Stored data

━━━━━━━━━━━━━━━━

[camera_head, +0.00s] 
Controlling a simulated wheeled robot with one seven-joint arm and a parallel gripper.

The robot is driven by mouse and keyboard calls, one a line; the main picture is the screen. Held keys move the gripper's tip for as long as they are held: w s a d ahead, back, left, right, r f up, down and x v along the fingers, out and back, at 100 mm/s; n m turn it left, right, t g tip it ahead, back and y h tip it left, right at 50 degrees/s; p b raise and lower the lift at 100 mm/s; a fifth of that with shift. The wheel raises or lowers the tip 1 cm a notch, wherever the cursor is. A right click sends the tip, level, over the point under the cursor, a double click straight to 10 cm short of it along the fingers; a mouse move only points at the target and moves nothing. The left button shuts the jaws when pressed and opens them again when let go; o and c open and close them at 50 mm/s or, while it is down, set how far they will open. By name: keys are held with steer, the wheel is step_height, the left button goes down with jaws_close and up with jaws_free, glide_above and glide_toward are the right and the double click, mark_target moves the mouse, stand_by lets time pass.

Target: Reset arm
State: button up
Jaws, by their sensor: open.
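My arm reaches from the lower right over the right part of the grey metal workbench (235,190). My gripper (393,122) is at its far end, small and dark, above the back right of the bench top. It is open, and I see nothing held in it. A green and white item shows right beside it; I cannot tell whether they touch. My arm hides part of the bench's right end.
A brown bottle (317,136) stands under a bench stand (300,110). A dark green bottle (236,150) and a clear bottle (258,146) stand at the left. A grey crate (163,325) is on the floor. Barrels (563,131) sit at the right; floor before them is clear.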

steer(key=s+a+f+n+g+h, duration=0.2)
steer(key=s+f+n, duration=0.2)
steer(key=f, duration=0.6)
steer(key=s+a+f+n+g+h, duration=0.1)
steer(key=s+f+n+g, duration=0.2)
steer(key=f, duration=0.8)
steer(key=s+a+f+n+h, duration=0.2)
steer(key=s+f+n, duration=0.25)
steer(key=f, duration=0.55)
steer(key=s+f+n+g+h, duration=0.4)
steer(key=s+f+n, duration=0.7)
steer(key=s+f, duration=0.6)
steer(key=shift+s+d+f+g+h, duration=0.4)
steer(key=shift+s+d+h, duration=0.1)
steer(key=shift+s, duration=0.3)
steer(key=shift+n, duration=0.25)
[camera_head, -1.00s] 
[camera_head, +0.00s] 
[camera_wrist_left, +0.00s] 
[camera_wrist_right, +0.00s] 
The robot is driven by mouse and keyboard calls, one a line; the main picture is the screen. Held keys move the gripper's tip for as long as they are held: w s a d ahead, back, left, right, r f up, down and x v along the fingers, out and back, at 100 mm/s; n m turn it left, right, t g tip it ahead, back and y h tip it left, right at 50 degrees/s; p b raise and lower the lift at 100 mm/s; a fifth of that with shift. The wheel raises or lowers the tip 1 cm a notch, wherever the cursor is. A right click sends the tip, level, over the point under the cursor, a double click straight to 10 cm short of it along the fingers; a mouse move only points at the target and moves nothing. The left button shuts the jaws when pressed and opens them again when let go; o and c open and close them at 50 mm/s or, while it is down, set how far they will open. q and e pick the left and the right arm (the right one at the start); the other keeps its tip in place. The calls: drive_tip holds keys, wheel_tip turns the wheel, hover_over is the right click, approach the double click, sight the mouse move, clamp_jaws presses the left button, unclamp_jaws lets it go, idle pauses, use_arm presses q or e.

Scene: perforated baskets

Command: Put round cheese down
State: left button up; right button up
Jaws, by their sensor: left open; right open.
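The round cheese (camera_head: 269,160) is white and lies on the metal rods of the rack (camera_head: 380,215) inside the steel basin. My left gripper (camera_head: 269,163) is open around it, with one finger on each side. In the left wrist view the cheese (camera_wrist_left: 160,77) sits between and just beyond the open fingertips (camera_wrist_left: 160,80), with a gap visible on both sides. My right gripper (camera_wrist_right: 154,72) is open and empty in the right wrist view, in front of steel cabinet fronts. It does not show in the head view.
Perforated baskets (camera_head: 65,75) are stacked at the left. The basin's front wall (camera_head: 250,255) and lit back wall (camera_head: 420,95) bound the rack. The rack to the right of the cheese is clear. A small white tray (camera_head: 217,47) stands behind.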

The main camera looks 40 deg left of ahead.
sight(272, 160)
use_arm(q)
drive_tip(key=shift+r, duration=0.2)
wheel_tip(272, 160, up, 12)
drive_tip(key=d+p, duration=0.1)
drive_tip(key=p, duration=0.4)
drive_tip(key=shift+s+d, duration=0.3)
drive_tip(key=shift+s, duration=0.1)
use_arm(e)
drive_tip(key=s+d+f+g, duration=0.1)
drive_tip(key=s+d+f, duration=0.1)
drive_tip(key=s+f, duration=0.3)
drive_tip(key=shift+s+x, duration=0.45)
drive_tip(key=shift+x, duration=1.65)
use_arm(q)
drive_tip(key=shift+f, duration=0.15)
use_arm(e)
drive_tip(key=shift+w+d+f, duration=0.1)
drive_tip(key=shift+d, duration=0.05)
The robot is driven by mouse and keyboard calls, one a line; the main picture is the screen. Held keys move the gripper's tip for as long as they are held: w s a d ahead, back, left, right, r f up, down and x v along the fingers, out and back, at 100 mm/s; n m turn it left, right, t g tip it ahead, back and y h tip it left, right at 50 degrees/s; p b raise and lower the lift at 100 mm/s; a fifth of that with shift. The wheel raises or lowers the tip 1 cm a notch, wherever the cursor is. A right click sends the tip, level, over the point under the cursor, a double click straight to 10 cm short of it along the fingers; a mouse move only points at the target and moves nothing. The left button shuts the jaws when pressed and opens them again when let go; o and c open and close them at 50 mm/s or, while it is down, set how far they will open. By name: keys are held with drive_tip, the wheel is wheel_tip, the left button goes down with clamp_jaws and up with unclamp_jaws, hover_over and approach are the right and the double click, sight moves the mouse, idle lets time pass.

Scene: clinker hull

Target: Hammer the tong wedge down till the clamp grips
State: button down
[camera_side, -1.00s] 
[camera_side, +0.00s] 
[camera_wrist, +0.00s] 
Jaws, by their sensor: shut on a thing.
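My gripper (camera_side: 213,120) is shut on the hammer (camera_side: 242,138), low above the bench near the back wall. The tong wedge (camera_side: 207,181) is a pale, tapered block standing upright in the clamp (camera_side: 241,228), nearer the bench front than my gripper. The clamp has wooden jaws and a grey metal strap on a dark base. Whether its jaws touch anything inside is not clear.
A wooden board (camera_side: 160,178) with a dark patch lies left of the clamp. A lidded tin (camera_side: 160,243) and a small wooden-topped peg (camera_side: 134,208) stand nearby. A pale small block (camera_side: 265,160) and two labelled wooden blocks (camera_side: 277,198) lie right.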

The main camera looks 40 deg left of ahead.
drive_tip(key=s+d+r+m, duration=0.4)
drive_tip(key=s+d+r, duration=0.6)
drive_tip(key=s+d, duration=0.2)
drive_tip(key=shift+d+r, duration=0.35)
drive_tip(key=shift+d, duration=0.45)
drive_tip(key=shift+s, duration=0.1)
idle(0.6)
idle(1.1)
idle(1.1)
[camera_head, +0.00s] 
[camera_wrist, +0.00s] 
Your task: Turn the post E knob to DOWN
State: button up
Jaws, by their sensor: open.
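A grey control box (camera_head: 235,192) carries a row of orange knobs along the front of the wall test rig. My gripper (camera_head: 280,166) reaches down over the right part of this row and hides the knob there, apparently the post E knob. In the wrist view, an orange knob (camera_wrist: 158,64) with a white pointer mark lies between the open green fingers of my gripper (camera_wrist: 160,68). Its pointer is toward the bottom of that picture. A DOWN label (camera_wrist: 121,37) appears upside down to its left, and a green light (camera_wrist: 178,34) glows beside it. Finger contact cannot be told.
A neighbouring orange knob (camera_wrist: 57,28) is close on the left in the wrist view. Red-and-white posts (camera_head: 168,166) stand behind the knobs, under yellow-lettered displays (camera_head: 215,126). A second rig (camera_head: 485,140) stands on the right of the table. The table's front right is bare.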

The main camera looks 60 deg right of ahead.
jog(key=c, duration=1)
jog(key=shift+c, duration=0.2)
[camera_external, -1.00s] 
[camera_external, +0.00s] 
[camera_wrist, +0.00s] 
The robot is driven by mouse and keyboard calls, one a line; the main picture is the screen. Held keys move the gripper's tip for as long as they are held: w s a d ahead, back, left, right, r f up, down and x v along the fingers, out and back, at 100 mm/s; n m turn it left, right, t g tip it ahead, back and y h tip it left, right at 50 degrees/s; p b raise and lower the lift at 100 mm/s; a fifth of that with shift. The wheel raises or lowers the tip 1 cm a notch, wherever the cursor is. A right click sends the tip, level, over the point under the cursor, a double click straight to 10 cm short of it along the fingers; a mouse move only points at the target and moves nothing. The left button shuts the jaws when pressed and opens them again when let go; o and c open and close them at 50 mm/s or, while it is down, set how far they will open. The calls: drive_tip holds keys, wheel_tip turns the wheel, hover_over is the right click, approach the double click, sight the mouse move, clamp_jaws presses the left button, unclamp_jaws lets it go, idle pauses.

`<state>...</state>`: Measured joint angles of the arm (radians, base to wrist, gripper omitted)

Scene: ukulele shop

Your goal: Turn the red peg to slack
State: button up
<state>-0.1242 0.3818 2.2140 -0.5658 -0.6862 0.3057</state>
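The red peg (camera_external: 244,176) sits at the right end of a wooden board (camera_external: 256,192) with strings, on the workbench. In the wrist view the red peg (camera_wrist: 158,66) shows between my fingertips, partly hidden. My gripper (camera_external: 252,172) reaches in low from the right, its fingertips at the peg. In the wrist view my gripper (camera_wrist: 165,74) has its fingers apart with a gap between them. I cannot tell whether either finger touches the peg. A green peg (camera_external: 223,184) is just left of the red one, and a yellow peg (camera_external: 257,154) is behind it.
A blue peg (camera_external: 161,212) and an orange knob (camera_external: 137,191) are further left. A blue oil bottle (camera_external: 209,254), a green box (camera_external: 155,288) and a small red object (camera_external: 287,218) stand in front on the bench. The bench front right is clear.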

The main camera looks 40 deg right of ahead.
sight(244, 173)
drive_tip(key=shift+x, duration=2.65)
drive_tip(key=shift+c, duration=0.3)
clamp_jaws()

━━━━━━━━━━━━━━━━

-- Your goal --
Pull out the lines above in which the word "joint" appears.

-- Written response --
Controlling a simulated wheeled robot with one seven-joint arm and a parallel gripper.
`<state>...</state>`: Measured joint angles of the arm (radians, base to wrist, gripper omitted)

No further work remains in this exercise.